Dividend Stripping

Dividend Stripping

Dividend stripping is a strategy that investors use to minimize their tax liability on mutual fund investments. It involves buying shares of a mutual fund just before the fund distributes dividends to its shareholders and selling the shares shortly after the dividend distribution. The idea behind dividend stripping is to receive the dividend payout while minimizing the tax liability that comes with it.

When a mutual fund distributes dividends to its shareholders, the payout is taxed as income. By buying shares just before the dividend distribution and selling them shortly after, investors can receive the dividend payout while reducing the amount of time they hold the shares, thereby lowering the amount of tax they have to pay. However, the government has taken measures to discourage this practice by levying a dividend distribution tax on short-term capital gains made by investors who use dividend stripping.

It’s important to note that dividend stripping is a legal but controversial tax planning strategy. It’s often used by high net worth individuals who are looking to minimize their tax liability on mutual fund investments. While it can be an effective way to lower taxes, it’s important for investors to understand the potential risks and drawbacks of this strategy. It’s also important to consult with a financial advisor or tax professional before using dividend stripping to ensure that it’s the right strategy for your individual financial situation.

Dividend stripping involves buying a security like a stock or a share or a unit of a mutual fund, which is likely to declare a dividend in the short run. When the dividend is received, the investor sells the share which will have automatically fallen in price post dividend. As a result he incurs a short-term capital loss which is available for set-off against capital gains – both short-term and long-term – as the law stands at present. The dividend itself may be exempt from tax as most dividends declared by listed companies and mutual funds are exempt under the law as it stands at present.

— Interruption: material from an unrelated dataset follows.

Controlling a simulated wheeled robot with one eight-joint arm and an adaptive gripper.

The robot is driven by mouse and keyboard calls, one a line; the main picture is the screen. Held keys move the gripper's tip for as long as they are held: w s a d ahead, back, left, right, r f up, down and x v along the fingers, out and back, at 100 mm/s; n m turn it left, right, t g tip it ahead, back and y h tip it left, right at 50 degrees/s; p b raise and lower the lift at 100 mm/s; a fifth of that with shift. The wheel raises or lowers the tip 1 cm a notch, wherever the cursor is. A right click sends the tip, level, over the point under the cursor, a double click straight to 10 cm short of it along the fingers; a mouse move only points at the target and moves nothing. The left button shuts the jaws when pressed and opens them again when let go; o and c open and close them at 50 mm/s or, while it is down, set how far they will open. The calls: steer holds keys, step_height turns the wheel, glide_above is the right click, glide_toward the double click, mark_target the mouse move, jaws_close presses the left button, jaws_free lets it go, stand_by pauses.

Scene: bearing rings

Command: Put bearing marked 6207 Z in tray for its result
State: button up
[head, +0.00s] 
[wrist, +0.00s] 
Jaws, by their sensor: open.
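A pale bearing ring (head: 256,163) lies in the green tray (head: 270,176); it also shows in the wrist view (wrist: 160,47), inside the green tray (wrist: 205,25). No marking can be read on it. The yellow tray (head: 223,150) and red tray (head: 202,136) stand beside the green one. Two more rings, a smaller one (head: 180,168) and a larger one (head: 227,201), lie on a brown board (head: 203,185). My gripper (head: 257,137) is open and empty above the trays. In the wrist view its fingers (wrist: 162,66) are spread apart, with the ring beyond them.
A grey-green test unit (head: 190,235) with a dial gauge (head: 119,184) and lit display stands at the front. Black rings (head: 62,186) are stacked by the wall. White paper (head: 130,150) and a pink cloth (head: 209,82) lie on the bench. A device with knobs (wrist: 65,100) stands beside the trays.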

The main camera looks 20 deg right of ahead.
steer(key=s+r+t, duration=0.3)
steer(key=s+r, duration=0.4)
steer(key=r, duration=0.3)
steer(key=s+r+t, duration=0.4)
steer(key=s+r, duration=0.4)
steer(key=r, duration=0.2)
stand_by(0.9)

As an example, Mr. X buys a share at Rs 105, and that the company declares a dividend of Rs 3 (for which dividend is exempt) and the share price, post dividend, falls to Rs 102 per share. Mr. X (the assessee) achieves two benefits.

  • Firstly, he receives the tax-free dividend of Rs 3
  • Secondly, he has short-term capital loss of Rs 3, which can be set-off against other capital gains.

But the above route of tax avoidance is now plugged with effect from assessment year 2002-03 by virtue of the insertion of sub-section (7) in section 94 of the Income-tax Act, 1961 (“the Act”). Section 94 generally deals with the avoidance of tax by certain transactions in securities. The new sub-section (7), which was inserted by the Finance Act, 2001 with effect from assessment year 2002-03, states that where.

  • Any person buys or acquires any securities or unit within a period of three months prior to the record date
  • Such person sells or transfers such securities or unit within a period of three months after such date
  • The dividend or income on such securities or unit received or receivable by such person is exempt, then, the loss, if any, arising to him on account of such purchase and sale of securities or unit, to the extent such loss does not exceed the amount of dividend or income received or receivable on such securities or unit, shall be ignored for the purposes of computing his income chargeable to tax.

In order to attract the provisions of sub-section (7) of section 94, all three conditions listed above are required to be satisfied. Even if one of its said conditions is not satisfied, the provisions of section 94(7) cannot be resorted to by the Department.